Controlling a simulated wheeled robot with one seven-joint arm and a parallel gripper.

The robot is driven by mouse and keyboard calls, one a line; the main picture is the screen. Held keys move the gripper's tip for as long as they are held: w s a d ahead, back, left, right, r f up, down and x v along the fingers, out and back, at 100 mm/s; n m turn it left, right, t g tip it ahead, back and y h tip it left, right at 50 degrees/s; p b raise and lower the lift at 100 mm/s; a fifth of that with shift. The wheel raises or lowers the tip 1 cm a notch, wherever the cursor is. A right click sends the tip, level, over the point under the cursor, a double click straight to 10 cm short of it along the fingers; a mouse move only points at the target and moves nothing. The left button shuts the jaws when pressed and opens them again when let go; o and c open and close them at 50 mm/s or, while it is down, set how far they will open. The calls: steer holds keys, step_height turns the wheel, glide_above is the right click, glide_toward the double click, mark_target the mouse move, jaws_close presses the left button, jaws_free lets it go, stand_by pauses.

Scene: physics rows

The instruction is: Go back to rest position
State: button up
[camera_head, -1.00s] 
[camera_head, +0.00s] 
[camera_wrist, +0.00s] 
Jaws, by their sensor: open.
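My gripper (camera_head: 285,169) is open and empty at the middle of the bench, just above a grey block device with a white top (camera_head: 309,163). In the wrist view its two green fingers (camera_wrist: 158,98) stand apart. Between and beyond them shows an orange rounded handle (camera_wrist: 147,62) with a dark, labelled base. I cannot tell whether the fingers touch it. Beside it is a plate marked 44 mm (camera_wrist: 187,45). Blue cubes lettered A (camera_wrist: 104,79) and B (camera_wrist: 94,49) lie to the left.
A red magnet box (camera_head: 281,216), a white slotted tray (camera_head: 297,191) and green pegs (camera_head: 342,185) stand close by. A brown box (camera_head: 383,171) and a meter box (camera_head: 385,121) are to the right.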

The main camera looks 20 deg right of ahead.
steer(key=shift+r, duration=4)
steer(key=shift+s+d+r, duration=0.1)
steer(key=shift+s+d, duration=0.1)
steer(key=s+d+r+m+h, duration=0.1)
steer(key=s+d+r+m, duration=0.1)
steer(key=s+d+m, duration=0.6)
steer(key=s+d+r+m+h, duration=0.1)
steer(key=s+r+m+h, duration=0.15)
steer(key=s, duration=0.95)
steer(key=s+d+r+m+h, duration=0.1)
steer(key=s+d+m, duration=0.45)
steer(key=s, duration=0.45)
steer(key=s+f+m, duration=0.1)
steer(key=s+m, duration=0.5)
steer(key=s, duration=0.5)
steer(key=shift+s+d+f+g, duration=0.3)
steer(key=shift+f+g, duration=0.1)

◇ ◇ ◇ ◇

**TASK BRIEF**
Output exactly one stretch of the listing: from the line containing "State: button up" through the line containing "[camera_wrist, +0.00s]", both end lines included.

**OUTPUT OF THE EXERCISE**
State: button up
[camera_head, -1.00s] 
[camera_head, +0.00s] 
[camera_wrist, +0.00s] 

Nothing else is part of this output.